The Commissioner of Internal Revenue determined a Federal estate tax deficiency of $79,266. 31 against Elliott’s estate. The estate, along with Kathryn, Elliott, and Elaine as transferees, filed petitions with the U. S. Tax Court to contest this deficiency. The Tax Court consolidated these cases and ruled in favor of the Commissioner.

Issue(s)

1. Whether the value of U. S. Savings Bonds registered in co-ownership form is includable in the decedent’s gross estate under Section 2040 of the Internal Revenue Code.
2. Whether the decedent made valid inter vivos gifts of the bonds under Texas law.
3. Whether the statute of limitations bars the assessment of the estate tax deficiency.

Holding

1. Yes, because the Treasury regulations require surrender and reissue of the bonds for a valid inter vivos gift, which did not occur, the bonds’ value is includable in the decedent’s gross estate.
2. No, because under Texas law, Elliott did not divest herself of all dominion and control over the bonds, failing to meet the requirements for a valid inter vivos gift.
3. No, because the omission of the bonds’ value, exceeding 25% of the reported gross estate, extended the statute of limitations for assessment to six years, which had not expired.

Court’s Reasoning

The court applied Treasury regulations, specifically 31 C. F. R. 315, which state that U. S. Savings Bonds are non-transferable and payable only to registered owners.

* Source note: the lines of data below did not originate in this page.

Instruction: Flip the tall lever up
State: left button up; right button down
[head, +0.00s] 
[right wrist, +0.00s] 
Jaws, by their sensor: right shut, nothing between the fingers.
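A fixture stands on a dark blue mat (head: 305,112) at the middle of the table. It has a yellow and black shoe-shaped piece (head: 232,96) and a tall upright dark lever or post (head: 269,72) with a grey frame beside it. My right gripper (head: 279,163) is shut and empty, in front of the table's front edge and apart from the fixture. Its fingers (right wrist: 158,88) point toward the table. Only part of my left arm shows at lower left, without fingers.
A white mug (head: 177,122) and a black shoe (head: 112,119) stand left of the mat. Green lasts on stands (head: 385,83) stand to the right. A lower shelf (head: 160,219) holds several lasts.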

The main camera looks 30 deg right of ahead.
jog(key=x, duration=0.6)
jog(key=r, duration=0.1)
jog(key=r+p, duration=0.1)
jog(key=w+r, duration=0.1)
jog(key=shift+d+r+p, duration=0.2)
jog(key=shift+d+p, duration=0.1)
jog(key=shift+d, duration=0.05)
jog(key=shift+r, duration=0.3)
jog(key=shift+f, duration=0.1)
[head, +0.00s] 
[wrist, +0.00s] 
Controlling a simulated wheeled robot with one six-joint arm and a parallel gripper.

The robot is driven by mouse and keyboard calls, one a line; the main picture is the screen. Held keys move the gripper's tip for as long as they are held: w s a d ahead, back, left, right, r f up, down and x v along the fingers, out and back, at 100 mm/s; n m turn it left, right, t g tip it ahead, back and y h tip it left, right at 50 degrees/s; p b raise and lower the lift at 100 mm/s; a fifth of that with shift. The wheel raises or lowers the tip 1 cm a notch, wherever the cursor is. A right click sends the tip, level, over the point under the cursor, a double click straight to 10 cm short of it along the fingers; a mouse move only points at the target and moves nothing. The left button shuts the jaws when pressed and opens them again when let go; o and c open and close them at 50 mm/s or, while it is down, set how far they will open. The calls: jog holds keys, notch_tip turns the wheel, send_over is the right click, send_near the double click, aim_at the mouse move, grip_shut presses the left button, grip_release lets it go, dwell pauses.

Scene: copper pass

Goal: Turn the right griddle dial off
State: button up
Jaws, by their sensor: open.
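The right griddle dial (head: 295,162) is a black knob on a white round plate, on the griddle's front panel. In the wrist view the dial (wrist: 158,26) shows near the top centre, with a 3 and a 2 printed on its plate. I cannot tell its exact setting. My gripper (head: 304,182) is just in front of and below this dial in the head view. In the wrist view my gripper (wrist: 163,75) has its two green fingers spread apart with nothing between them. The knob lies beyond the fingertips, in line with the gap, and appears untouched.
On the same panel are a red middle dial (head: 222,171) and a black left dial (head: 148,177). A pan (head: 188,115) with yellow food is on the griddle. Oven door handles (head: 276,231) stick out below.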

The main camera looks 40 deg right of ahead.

The court rejected the argument that a valid gift could be made without surrendering and reissuing the bonds, emphasizing the importance of the Federal contract governing bond ownership. The court cited Estate of Curry v. United States as supporting this view, arguing for uniformity and predictability in bond ownership rules. The court also found that under Texas law, Elliott’s actions did not constitute a valid inter vivos gift due to lack of unconditional delivery and retention of access to the bonds. The court’s decision was further supported by the significant omission of the bonds’ value from the estate tax return, justifying the extension of the statute of limitations.

Practical Implications

This decision clarifies that U. S. Savings Bonds registered in co-ownership form must be surrendered and reissued to effectuate an inter vivos gift, impacting estate planning strategies involving such bonds. Attorneys should advise clients to comply with Treasury regulations to avoid inclusion of bond values in the decedent’s estate. The ruling also serves as a reminder of the importance of accurately reporting assets in estate tax returns to avoid extended statute of limitations for assessments. Subsequent cases have followed this precedent, reinforcing the requirement for formal surrender and reissue of co-owned bonds for gift purposes.